Pilar indispensable de este intento por reconstruir parcialmente una ilusión de continuidad con la tradición del cine de aventuras es la partitura compuesta por Jerry Goldsmith y que por fin ve la luz íntegramente gracias a los esfuerzos capitaneados por la cada vez más imprescindible Intrada. La música de “El viento y el león” es un nuevo ejemplo de la maestría de un compositor que tenía el don de la mesura, el de saber qué decir y cómo decirlo exactamente. Fresca, vibrante, elocuente y sugerente, según la necesidad, la partitura de Goldsmith es un prodigio de equilibrio entre la parte intelectual que toda concepción de una banda sonora debe poseer y ese otro trabajo que consiste en hacer pasar por sencillo, por natural, lo arbitrariamente diseñado.
Consciente de que la película plantea un cara a cara entre los líderes de dos bandos enfrentados, Goldsmith se esfuerza en la descripción de los personajes de Raisuli y Roosevelt. Para el primero crea una música épica y romántica, impregnada de un fuerte arcaísmo orientalizante, protagonizada por la brusquedad de una percusión metálica (en clara alusión a una forma de entender la guerra, con espada, frente a la indignidad de las armas de fuego) y ritmos vigorosos que no se contentan con acompañar objetivamente a las hordas bereberes capitaneadas por Raisuli, sino que, dotándolas de emoción y belleza, y por tanto de un trasfondo, parecen justificarlas (“The Raisuli”, “Mercy”). El presidente de los Estados Unidos recibe, por su parte, una música elegíaca (“Mr. President”, “The True Symbol”, “The Fleet´s In”), cooperando en la descripción de la majestuosidad de su figura, una dignidad limpia del polvo de los desiertos, del fragor de las batallas cuerpo a cuerpo, un poder esterilizado y distante que contrasta con la brutal fisicidad de su antagonista. La genialidad de Goldsmith se hace palpable en su decisión de hacer que ambas músicas, ambos leit-motivs, nazcan y se desarrollen a partir de una misma figura, la fanfarria de ocho notas con la que comienzan los “Main Title” y que ejercerá de detonante recurrente, a modo de rúbrica y de espuela, a lo largo de toda la banda sonora, creando un nexo invisible pero férreo entre los personajes, ese reconocimiento mutuo correspondido, ese saberse ambos a la misma altura.

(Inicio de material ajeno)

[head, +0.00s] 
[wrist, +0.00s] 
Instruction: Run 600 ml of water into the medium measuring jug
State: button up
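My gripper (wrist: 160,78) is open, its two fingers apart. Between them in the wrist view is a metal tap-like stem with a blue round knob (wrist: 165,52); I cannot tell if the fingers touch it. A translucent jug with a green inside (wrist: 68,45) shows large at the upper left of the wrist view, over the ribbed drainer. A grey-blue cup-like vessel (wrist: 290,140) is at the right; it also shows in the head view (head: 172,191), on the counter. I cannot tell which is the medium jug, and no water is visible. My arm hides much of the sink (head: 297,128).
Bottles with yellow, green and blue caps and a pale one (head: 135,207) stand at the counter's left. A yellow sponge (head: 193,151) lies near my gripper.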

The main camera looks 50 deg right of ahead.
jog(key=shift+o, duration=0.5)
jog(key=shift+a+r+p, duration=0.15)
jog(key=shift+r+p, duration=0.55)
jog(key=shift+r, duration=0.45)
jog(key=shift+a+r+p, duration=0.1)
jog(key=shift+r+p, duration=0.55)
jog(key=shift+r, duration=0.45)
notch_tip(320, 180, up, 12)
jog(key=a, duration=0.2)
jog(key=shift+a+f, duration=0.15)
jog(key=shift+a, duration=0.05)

El tercer ingrediente principal de la banda sonora es, por supuesto, el Tema de Amor, cuya aparición en la película, casi en el último tercio de la misma, vuelve a demostrar la sabiduría de Goldsmith, si bien sus intenciones fueron ligeramente alteradas por una decisión ajena. Funciona porque evoca algo más que la simple gota romántica necesaria en toda película de aventuras: su aparición gradual y definitiva colocación en el primer plano de la película, nos informa de que los secuestrados van perdiendo animadversión hacia su raptor, se van sintiendo como en casa. La bella melodía sirve tanto para rememorar el pasado de bienestar que los Pendecari se han visto forzados a dejar atrás (“Times Remembered”), como para instaurar una franca y emotiva complicidad con el personaje de Connery (“A Bid for Freedom”). Es pues una música para la simpatía hacia la causa que Raisuli defiende y representa.
Alrededor de estos elementos centrales, Goldsmith despliega su habitual maquinaria de temas secundarios y set-pieces, algunas particularmente brillantes (“The Camp”, “Raisuli Attacks”), en un ejercicio de constante inventiva orquestal, gracias a la ejemplar utilización de instrumentos orientales, si bien nunca llega a caer en los excesos etnicistas tan habituales hoy en día, detrás de los cuales suele esconderse casi siempre una carencia total de ideas y recursos. Goldsmith ha sido siempre uno de los grandes maestros de la fusión, tanto si es de colores y timbres, como de lenguajes. “El viento y el león” no es otra cosa que fusión, y perfecta, entre tradición y experimentación, porque en efecto, uno escucha esta música y no hay que esforzarse mucho para hallar la vigorosa y arquetípica escritura de un Steiner o un Waxman, la melódica simplicidad y la personalísima búsqueda de lo exótico de un Alfred Newman (los sones de su tema de amor para “The Robe” no andan muy lejos) y sobre todo Alex North (la sencillez del tema de amor del discípulo recuerda a la célebre sucesión de tres notas del correspondiente a “Spartacus”), pero al mismo tiempo, sobre todo en los bloques de acción, es indudable que nos encontramos ante el hombre que ha firmado “Poltergeist” (basta escuchar las figuras que interpreta la trompeta al comienzo de “Raisuli Attacks”).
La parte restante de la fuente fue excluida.